As the subtitle declares, this work is an overall history of economic thought from a frankly “Austrian” standpoint: that is, from the point of view of an adherent of the “Austrian School” of economics. This is the only such work by a modern Austrian; indeed, only a few monographs in specialized areas of the history of thought have been published by Austrians in recent decades.1 Not only that: this perspective is grounded in what is currently the least fashionable though not the least numerous variant of the Austrian School: the “Misesian” or “praxeologic.”2
But the Austrian nature of this work is scarcely its only singularity. When the present author first began studying economics in the 1940s, there was an overwhelmingly dominant paradigm in the approach to the history of economic thought — one that is still paramount, though not as baldly as in that era. Essentially, this paradigm features a few Great Men as the essence of the history of economic thought, with Adam Smith as the almost superhuman founder.
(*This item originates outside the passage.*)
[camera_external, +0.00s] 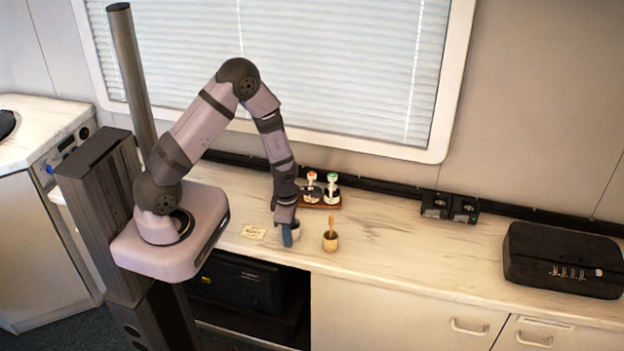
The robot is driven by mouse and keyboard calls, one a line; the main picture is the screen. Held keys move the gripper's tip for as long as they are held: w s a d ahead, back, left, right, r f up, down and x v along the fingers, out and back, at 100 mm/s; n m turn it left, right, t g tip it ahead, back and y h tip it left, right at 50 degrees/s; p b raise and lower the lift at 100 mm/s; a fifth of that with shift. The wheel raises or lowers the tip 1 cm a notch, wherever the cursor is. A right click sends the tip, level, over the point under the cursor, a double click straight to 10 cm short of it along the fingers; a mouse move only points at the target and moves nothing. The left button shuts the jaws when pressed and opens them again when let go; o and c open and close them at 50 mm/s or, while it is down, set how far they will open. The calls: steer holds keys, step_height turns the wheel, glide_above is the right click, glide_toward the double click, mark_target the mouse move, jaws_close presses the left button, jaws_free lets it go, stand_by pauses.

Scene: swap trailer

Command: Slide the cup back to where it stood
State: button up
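A small pale cup (296,229) stands on the counter, partly hidden behind my gripper (288,238). My gripper points down at the cup's left front side, and its blue-grey fingers touch or nearly touch it. I cannot tell whether the fingers are open or shut, or whether they grip the cup. A tan cup (330,244) with a brown stick (331,233) in it stands upright just to the right, apart from my gripper.
A small paper note (254,232) lies left of my gripper. A black twin unit (450,207) and a black combination-lock case (564,258) are to the right. The counter between is clear.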

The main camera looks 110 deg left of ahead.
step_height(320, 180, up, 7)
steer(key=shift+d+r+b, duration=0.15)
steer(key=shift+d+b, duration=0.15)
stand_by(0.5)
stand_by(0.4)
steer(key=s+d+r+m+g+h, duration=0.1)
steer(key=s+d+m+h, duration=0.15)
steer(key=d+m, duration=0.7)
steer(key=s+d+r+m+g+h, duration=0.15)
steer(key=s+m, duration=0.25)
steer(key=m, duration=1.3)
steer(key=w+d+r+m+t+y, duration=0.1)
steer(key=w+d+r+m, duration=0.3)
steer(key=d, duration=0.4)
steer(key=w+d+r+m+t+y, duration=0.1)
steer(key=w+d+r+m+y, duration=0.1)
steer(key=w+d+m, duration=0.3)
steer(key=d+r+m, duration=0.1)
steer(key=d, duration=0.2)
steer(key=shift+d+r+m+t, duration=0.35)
But if Smith was the creator of both economic analysis and of the free trade, free market tradition in political economy, it would be petty and niggling to question seriously any aspect of his alleged achievement. Any sharp criticism of Smith as either economist or free market advocate would seem only anachronistic: looking down upon the pioneering founder from the point of view of the superior knowledge of today, puny descendants unfairly bashing the giants on whose shoulders we stand.
If Adam Smith created economics, much as Athena sprang full-grown and fully armed from the brow of Zeus, then his predecessors must be foils, little men of no account. And so short shrift was given, in these classic portrayals of economic thought, to anyone unlucky enough to precede Smith. Generally they were grouped into two categories and brusquely dismissed.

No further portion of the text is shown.